As is discussed in Ch.3, s.4: "Tenant Rights: Repair, Vital Services and Maintenance", a landlord has a duty not to deliberately interfere with the reasonable supply of 'vital services' to the rental unit [which includes electricity: RTA s.2(1), 21(1)]. However this duty is excepted where a 'tenant direct payment' arrangement is brought about as a result of a suite meter conversion, and where a landlord, their agent or a suite meter provider is attempting to exercise their rights under these suite meter rules or the right to terminate electrical services when an account is overdue [RTA 137(17); Electricity Act, s.31].

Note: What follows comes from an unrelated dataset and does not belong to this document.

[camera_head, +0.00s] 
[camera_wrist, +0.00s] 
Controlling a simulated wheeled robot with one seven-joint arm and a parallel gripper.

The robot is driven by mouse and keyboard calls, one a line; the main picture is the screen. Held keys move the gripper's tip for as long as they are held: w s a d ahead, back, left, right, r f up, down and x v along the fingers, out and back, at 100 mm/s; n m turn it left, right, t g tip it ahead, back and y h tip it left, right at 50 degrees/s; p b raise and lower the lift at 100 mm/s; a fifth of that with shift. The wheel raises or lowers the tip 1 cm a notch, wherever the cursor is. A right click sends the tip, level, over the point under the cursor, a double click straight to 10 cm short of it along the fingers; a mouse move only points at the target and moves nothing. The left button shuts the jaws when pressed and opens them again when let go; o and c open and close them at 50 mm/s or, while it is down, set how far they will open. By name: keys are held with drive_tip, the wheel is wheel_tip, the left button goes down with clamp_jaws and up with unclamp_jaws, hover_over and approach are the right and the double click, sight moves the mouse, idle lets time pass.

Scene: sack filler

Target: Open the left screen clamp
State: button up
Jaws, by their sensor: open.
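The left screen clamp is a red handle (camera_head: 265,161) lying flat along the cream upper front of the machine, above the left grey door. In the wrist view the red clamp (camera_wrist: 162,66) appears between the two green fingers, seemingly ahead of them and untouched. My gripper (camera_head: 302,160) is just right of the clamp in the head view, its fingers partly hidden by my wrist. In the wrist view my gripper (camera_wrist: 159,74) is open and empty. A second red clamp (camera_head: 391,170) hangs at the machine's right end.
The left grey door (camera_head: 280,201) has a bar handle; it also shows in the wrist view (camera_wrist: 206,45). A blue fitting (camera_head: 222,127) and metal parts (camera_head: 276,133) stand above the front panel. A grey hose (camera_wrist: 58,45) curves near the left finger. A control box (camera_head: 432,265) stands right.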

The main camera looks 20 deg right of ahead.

Neither is such an interruption a breach of the landlord's duty not to interfere with the tenant's reasonable enjoyment of the premises [RTA 22], nor a breach of the similar 'reasonable enjoyment' aspect of the related offence provision [RTA 235] (note that the 'harassment' aspect of RTA 235 is not excepted).
Note:
These provisions puzzle me as I don't see how a landlord could run afoul of EA s.31 unless they are also incidentally a "suite meter provider", nor how a suite meter provider could run afoul of the landlord's s.21 non-interference duties unless they were also incidentally a landlord. Perhaps they are meant to 'legalize' either parties in their co-operation with the assertion of the other's rights in these regards, for instance by a landlord allowing a suite meter provider access to the premises for the purposes of terminating electrical service.

I note that at the date of writing EA s.31 is due to be repealed and replaced, with the new definition of "suite meter provider" drawn from Part III of the Energy Consumer Protection Act (ECPA).